- Exercise
Copy all of the material below exactly.

- Data extract
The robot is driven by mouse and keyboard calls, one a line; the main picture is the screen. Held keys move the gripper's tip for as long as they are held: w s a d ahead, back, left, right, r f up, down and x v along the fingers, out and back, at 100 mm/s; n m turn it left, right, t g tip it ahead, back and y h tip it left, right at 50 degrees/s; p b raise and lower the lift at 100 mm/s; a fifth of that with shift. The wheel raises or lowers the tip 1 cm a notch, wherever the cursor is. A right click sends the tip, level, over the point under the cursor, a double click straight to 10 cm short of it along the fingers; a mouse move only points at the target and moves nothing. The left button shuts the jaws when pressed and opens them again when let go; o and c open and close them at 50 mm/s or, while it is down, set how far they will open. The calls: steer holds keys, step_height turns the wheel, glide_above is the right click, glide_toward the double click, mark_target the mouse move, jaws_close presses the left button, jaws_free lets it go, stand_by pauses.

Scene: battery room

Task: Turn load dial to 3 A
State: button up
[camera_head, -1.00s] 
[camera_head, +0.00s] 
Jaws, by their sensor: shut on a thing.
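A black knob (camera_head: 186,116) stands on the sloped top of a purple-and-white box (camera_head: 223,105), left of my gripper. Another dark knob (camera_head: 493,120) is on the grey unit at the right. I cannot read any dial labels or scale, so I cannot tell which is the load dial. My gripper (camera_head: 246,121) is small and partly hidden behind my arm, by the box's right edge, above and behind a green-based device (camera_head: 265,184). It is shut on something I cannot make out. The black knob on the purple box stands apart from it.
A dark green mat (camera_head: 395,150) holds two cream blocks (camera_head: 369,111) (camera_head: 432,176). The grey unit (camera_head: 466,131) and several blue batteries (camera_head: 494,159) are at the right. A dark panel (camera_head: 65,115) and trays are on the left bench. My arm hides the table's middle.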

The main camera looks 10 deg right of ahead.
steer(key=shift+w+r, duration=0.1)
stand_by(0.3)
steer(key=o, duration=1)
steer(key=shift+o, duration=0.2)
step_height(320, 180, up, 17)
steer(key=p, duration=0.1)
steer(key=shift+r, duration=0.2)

- Reply
The robot is driven by mouse and keyboard calls, one a line; the main picture is the screen. Held keys move the gripper's tip for as long as they are held: w s a d ahead, back, left, right, r f up, down and x v along the fingers, out and back, at 100 mm/s; n m turn it left, right, t g tip it ahead, back and y h tip it left, right at 50 degrees/s; p b raise and lower the lift at 100 mm/s; a fifth of that with shift. The wheel raises or lowers the tip 1 cm a notch, wherever the cursor is. A right click sends the tip, level, over the point under the cursor, a double click straight to 10 cm short of it along the fingers; a mouse move only points at the target and moves nothing. The left button shuts the jaws when pressed and opens them again when let go; o and c open and close them at 50 mm/s or, while it is down, set how far they will open. The calls: steer holds keys, step_height turns the wheel, glide_above is the right click, glide_toward the double click, mark_target the mouse move, jaws_close presses the left button, jaws_free lets it go, stand_by pauses.

Scene: battery room

Task: Turn load dial to 3 A
State: button up
[camera_head, -1.00s] 
[camera_head, +0.00s] 
Jaws, by their sensor: shut on a thing.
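A black knob (camera_head: 186,116) stands on the sloped top of a purple-and-white box (camera_head: 223,105), left of my gripper. Another dark knob (camera_head: 493,120) is on the grey unit at the right. I cannot read any dial labels or scale, so I cannot tell which is the load dial. My gripper (camera_head: 246,121) is small and partly hidden behind my arm, by the box's right edge, above and behind a green-based device (camera_head: 265,184). It is shut on something I cannot make out. The black knob on the purple box stands apart from it.
A dark green mat (camera_head: 395,150) holds two cream blocks (camera_head: 369,111) (camera_head: 432,176). The grey unit (camera_head: 466,131) and several blue batteries (camera_head: 494,159) are at the right. A dark panel (camera_head: 65,115) and trays are on the left bench. My arm hides the table's middle.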

The main camera looks 10 deg right of ahead.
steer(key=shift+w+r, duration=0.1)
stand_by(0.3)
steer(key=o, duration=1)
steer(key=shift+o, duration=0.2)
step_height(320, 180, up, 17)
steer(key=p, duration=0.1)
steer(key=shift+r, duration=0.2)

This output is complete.